# Instructions for the task
Pull out every line below holding the word "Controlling".

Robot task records
'''
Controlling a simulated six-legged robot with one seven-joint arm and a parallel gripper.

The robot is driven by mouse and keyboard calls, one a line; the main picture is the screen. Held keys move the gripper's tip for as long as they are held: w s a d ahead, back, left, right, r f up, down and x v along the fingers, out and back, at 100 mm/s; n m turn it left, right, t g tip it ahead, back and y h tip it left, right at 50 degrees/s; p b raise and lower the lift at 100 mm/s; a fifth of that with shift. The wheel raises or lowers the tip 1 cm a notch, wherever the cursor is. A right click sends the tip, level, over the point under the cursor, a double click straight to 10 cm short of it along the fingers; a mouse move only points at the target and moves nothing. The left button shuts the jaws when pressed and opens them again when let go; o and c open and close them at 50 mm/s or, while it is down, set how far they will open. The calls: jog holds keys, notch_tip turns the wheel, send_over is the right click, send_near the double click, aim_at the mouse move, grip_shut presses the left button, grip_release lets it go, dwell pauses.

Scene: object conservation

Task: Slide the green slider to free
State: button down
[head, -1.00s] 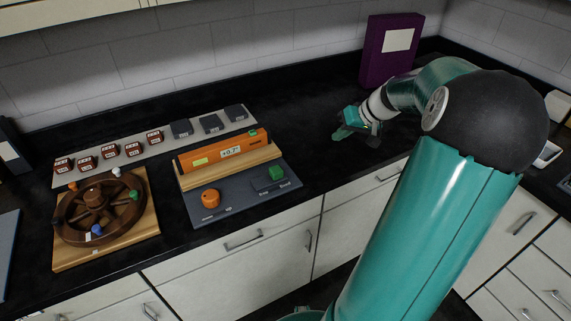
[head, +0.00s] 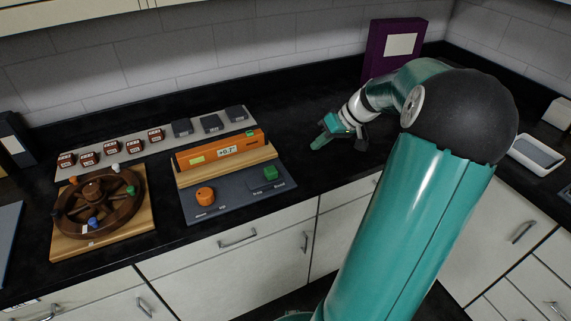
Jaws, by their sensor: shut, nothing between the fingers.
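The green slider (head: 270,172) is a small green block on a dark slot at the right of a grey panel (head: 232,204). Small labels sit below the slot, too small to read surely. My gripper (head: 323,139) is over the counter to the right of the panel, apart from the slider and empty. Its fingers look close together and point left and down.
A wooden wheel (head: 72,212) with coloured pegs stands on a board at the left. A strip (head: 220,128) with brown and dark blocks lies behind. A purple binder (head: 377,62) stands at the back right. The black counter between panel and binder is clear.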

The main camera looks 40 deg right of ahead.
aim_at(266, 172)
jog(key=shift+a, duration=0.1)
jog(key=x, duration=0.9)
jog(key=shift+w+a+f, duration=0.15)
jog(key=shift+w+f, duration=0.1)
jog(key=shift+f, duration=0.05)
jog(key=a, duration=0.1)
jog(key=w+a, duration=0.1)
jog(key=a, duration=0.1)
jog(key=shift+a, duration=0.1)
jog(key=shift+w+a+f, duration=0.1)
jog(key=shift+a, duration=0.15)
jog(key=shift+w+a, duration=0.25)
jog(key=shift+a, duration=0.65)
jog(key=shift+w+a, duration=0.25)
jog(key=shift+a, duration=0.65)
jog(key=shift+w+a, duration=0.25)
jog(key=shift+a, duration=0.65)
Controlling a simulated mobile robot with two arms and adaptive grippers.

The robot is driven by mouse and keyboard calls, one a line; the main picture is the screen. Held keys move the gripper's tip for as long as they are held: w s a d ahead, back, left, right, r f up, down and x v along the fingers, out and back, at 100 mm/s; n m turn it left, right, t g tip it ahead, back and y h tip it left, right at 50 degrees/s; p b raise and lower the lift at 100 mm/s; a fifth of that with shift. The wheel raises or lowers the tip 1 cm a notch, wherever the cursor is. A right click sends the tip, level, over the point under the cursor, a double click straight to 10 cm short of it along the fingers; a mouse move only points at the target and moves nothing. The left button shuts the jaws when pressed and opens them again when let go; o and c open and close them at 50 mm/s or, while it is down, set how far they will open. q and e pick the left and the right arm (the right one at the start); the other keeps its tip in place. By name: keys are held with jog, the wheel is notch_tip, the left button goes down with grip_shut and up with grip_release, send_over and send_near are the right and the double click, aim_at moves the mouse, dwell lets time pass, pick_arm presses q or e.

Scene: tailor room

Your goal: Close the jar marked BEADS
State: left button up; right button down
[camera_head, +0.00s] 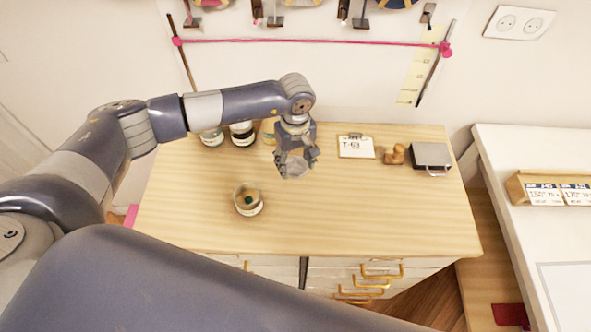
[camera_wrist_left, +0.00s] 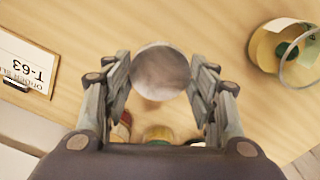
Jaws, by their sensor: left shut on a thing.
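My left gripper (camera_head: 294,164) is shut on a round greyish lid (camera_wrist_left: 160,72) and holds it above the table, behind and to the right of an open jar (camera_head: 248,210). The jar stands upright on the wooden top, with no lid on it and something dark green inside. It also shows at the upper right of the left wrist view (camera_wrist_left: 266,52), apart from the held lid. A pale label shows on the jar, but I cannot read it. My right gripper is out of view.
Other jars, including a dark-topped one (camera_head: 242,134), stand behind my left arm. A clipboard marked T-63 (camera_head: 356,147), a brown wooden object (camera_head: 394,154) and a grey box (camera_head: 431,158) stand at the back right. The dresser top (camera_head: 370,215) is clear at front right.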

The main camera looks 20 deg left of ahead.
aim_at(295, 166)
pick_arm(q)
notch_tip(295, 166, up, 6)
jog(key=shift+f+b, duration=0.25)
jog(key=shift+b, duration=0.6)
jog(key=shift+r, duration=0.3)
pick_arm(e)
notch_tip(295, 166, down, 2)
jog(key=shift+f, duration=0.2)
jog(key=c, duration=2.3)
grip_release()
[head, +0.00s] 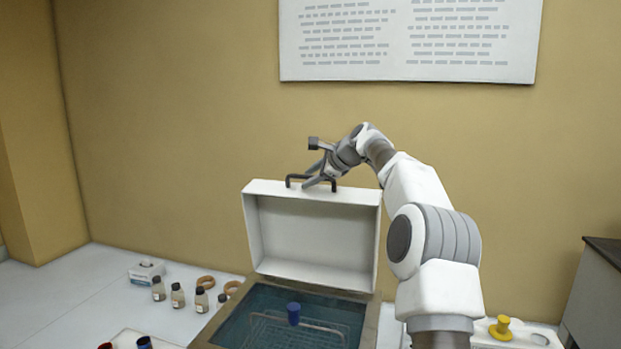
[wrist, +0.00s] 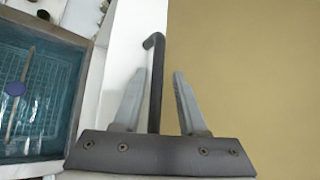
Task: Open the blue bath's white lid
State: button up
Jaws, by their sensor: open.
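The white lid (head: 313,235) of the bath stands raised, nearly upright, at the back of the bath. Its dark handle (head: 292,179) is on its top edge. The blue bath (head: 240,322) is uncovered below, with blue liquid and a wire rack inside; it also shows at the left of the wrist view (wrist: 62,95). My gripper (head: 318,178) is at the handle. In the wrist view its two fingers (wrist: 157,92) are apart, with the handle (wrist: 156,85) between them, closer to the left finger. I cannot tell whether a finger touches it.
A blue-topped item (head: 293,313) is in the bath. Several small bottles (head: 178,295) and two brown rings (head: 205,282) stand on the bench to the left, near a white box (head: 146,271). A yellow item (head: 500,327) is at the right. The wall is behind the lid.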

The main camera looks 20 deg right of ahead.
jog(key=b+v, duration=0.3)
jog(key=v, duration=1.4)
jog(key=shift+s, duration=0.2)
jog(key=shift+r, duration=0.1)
'''
'''
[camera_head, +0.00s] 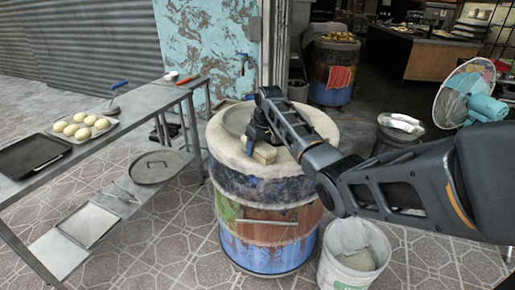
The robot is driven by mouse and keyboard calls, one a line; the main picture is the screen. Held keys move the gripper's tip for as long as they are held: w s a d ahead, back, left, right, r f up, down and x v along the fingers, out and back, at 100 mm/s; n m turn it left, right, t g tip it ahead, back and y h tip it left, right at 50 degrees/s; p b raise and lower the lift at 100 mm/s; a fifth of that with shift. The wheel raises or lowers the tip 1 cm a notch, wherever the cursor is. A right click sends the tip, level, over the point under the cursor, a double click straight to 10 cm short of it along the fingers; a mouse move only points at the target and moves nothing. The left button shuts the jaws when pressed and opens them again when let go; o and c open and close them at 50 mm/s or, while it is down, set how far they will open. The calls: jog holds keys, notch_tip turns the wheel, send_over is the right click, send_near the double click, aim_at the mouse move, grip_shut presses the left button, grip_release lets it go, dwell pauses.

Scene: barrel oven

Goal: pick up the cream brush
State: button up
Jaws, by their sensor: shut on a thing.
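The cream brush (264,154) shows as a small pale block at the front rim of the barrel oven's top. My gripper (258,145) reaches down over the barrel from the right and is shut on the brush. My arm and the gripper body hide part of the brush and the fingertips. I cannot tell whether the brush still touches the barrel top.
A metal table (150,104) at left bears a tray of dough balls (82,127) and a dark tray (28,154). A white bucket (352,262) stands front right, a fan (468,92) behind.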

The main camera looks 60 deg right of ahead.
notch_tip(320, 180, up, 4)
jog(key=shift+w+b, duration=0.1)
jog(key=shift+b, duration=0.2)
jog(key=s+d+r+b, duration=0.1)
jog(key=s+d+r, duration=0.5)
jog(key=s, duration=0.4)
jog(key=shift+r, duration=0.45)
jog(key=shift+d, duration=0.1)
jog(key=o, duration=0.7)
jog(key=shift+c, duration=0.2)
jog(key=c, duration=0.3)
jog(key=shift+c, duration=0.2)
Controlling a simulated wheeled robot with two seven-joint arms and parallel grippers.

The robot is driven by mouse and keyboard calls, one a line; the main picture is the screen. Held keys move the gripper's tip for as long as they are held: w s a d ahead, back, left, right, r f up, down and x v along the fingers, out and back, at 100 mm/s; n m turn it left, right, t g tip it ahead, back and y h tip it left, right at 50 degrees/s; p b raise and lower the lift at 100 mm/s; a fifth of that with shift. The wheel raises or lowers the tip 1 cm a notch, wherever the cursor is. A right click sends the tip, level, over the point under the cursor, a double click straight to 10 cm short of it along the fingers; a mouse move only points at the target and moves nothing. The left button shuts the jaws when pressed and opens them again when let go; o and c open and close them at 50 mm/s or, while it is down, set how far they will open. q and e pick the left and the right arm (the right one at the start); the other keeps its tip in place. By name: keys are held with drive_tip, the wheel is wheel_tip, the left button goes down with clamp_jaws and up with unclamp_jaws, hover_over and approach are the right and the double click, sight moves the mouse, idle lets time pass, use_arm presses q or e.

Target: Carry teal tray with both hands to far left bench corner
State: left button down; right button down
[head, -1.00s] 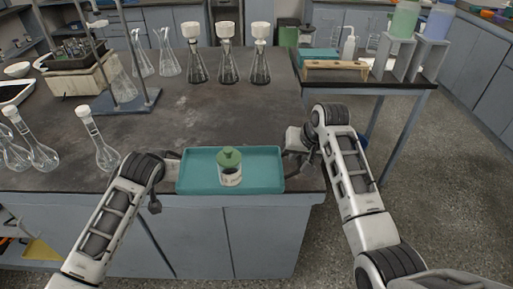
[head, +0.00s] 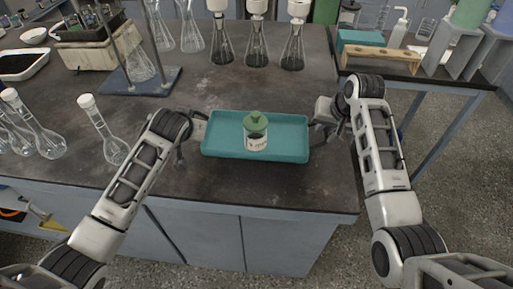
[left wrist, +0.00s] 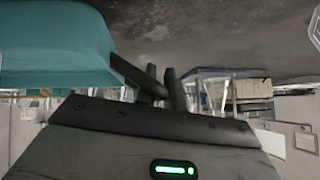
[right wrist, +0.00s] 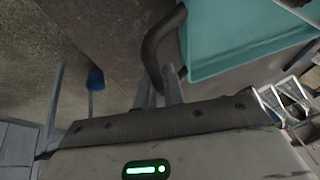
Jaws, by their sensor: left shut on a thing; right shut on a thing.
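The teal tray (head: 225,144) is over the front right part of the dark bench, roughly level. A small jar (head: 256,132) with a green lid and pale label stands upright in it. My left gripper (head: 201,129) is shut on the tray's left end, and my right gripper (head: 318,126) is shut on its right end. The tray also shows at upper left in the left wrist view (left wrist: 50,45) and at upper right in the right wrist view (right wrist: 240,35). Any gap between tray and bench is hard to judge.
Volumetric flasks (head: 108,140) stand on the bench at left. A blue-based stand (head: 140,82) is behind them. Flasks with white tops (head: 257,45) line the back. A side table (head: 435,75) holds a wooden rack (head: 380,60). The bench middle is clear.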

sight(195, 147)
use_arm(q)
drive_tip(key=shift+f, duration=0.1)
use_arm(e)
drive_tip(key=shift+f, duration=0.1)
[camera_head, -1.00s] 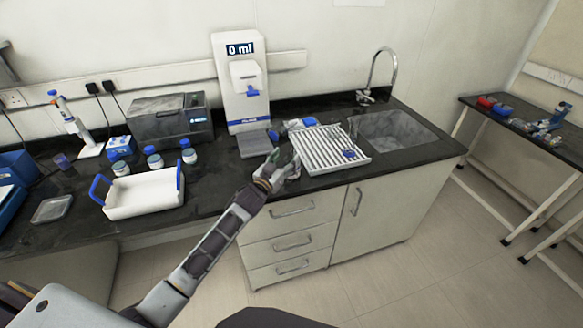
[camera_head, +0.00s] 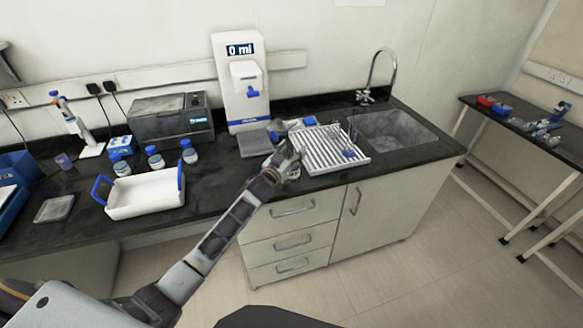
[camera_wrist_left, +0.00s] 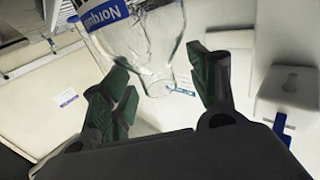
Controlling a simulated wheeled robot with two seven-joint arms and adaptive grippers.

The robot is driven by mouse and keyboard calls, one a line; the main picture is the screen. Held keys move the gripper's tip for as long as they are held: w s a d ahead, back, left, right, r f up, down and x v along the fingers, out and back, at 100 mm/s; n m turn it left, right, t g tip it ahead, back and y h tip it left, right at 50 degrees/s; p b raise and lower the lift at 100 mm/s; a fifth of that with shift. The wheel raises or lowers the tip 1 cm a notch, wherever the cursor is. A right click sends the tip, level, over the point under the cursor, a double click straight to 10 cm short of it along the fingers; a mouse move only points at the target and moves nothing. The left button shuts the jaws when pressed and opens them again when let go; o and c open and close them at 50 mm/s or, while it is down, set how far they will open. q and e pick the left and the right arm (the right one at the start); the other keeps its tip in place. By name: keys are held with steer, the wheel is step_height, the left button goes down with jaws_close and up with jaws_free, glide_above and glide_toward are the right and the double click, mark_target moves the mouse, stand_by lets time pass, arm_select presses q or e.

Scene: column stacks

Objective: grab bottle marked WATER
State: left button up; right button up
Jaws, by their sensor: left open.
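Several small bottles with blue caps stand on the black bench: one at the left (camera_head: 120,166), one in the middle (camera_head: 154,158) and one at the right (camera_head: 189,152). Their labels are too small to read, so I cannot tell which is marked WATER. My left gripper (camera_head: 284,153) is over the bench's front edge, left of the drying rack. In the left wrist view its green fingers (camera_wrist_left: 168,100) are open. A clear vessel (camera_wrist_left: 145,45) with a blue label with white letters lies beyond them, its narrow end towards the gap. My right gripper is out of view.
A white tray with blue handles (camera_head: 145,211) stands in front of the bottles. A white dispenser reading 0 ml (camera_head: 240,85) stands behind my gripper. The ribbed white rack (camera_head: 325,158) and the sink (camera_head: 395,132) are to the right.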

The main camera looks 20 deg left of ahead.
'''
'''
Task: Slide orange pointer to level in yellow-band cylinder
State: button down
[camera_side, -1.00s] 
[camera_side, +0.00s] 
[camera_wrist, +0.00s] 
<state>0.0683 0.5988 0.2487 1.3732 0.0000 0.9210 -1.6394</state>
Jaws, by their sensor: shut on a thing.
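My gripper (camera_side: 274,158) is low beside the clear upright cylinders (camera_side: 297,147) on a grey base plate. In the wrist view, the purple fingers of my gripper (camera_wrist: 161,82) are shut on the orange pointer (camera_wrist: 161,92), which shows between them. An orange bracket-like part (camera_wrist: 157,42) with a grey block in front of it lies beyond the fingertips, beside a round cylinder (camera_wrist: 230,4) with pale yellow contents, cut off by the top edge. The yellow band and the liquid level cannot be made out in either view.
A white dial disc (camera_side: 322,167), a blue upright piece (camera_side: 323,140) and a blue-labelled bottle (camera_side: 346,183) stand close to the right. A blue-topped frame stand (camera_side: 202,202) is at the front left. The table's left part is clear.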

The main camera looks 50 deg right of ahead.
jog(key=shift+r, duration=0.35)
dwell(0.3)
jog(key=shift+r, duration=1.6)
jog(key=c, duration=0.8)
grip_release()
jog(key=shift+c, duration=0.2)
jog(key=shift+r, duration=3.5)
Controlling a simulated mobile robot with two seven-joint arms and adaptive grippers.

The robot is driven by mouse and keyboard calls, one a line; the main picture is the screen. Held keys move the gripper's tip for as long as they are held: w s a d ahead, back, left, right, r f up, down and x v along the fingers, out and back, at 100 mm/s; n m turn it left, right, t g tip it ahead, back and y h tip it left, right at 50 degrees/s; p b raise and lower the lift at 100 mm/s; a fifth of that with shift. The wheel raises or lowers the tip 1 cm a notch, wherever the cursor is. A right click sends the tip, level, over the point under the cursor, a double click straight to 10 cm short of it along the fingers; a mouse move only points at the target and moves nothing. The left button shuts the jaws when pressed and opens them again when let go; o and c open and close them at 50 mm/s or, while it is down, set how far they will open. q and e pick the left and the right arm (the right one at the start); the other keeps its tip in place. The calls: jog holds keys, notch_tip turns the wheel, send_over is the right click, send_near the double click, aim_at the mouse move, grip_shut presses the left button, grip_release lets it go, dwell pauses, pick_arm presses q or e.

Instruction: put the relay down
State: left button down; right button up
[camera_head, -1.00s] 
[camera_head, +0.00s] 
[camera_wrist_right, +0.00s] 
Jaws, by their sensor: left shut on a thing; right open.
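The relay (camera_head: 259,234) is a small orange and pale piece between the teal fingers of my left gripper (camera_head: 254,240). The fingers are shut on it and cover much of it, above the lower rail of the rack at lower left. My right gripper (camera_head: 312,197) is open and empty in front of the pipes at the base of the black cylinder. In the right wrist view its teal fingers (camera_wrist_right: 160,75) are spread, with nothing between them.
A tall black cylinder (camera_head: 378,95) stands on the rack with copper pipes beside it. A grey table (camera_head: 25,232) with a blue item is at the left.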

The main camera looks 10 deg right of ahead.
'''
# Exercise answer
Controlling a simulated six-legged robot with one seven-joint arm and a parallel gripper.
Controlling a simulated mobile robot with two arms and adaptive grippers.
Controlling a simulated wheeled robot with two seven-joint arms and parallel grippers.
Controlling a simulated wheeled robot with two seven-joint arms and adaptive grippers.
Controlling a simulated mobile robot with two seven-joint arms and adaptive grippers.

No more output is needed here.